In Heti Világgazdaság, Tamás Gomperz contends that Szilárd Németh’s terminology is borrowed from the totalitarian vocabularies of the Gestapo and the Hungarian Communist State Security Authority. The liberal commentator accuses the government of being motivated by an increasing and uncontrolled thirst for more power, even if this entails dictatorial measures.
Magyar Nemzet’s Zsuzsanna Körmendy objects to labelling organizations as ‘pseudo-NGOs’. The conservative columnist recalls that some of the targeted groups were helpful in defending the basic democratic rights of the opposition under the former Socialist-Liberal governments. Körmendy adds that if NGOs critical of the government have no legitimate right to interfere in politics, those pro-government NGOs which are supported from public funds should not have such a right either.

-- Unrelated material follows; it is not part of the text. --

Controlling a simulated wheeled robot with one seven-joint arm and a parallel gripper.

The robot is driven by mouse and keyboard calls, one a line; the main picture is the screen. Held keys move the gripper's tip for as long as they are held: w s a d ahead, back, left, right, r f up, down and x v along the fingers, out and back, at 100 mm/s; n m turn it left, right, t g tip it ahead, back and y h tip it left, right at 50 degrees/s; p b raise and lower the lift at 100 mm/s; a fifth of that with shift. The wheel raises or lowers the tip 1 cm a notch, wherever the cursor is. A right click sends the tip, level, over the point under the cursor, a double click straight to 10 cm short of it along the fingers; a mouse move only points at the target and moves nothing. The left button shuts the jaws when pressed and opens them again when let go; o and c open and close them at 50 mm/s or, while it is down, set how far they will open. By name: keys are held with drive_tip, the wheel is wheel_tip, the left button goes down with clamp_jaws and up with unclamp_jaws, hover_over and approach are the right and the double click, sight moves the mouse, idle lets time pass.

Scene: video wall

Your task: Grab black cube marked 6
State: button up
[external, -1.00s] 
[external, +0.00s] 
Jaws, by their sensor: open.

The government’s proposal to increase the transparency of NGOs is a legitimate idea, but the language used by Szilárd Németh is totally unacceptable, political analyst Gábor Török comments. Török wonders why the government has announced an otherwise reasonable proposal using such horrible language.
Calm down, Fidesz will not sweep out NGOs, Barna Borbás writes in Heti Válasz. The conservative columnist thinks that the government cannot and does not want to close down NGOs financed by foreign donors. He believes that requiring asset declarations from NGO executives is a nuisance at worst that does not undermine the operation of civil organizations. Borbás concludes that the proposal is a red herring, intended by the government only to provoke the opposition and divert attention from other more important issues.